> [Task objective]: Leave out the pictures and copy everything else below exactly.

> [Source data]:

• • •

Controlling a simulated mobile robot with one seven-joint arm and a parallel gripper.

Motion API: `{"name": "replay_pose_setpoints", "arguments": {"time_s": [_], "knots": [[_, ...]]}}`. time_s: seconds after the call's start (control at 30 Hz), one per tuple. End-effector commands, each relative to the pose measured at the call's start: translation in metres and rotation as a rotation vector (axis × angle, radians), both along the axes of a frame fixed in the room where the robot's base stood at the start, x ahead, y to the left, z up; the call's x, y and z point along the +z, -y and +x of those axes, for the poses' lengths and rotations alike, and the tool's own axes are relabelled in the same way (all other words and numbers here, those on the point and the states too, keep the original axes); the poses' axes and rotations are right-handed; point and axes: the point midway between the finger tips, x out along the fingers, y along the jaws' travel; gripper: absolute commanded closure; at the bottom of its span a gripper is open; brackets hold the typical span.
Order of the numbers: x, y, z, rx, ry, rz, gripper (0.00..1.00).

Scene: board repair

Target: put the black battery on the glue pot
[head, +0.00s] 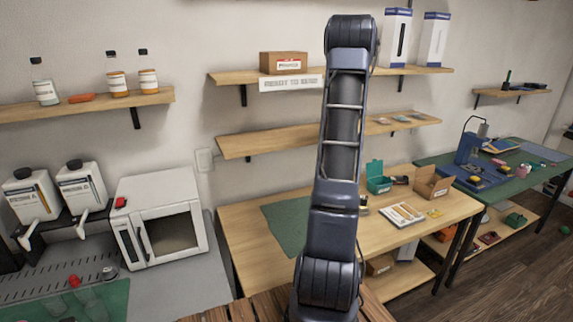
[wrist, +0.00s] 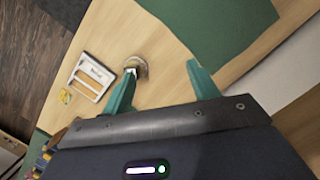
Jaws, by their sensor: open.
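My gripper (wrist: 161,66) shows in the wrist view with its two teal fingers spread, and nothing is held between them. A small round pot-like thing (wrist: 141,65) with a tan rim stands on the wooden table, partly behind the left fingertip; it may be the glue pot, but I cannot be sure. In the head view my arm covers most of that spot. I cannot make out the black battery for certain. A small dark thing (head: 400,180) lies beside the teal box on the table, too small to identify.
The wooden table (head: 250,220) bears a green mat (head: 286,222), a teal open box (head: 376,180), an open cardboard box (head: 430,185) and a white-framed tray (head: 402,214), also in the wrist view (wrist: 92,75). A small yellow item (wrist: 66,96) lies beside the tray. Shelves line the wall.

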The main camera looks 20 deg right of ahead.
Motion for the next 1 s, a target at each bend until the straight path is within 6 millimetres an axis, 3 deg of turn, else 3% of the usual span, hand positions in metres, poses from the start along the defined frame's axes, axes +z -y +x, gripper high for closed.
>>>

• • •

> [Written reply]:
Controlling a simulated mobile robot with one seven-joint arm and a parallel gripper.

Motion API: `{"name": "replay_pose_setpoints", "arguments": {"time_s": [_], "knots": [[_, ...]]}}`. time_s: seconds after the call's start (control at 30 Hz), one per tuple. End-effector commands, each relative to the pose measured at the call's start: translation in metres and rotation as a rotation vector (axis × angle, radians), both along the axes of a frame fixed in the room where the robot's base stood at the start, x ahead, y to the left, z up; the call's x, y and z point along the +z, -y and +x of those axes, for the poses' lengths and rotations alike, and the tool's own axes are relabelled in the same way (all other words and numbers here, those on the point and the states too, keep the original axes); the poses' axes and rotations are right-handed; point and axes: the point midway between the finger tips, x out along the fingers, y along the jaws' travel; gripper: absolute commanded closure; at the bottom of its span a gripper is open; brackets hold the typical span.
Order of the numbers: x, y, z, rx, ry, rz, gripper (0.00..1.00).

Scene: board repair

Target: put the black battery on the glue pot
[head, +0.00s] 
[wrist, +0.00s] 
Jaws, by their sensor: open.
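My gripper (wrist: 161,66) shows in the wrist view with its two teal fingers spread, and nothing is held between them. A small round pot-like thing (wrist: 141,65) with a tan rim stands on the wooden table, partly behind the left fingertip; it may be the glue pot, but I cannot be sure. In the head view my arm covers most of that spot. I cannot make out the black battery for certain. A small dark thing (head: 400,180) lies beside the teal box on the table, too small to identify.
The wooden table (head: 250,220) bears a green mat (head: 286,222), a teal open box (head: 376,180), an open cardboard box (head: 430,185) and a white-framed tray (head: 402,214), also in the wrist view (wrist: 92,75). A small yellow item (wrist: 66,96) lies beside the tray. Shelves line the wall.

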The main camera looks 20 deg right of ahead.
Motion for the next 1 s, a target at each bend until the straight path is within 6 millimetres an axis, 3 deg of turn, else 3% of the usual span, hand positions in metres, poses from the start along the defined frame's axes, axes +z -y +x, gripper high for closed.
>>>

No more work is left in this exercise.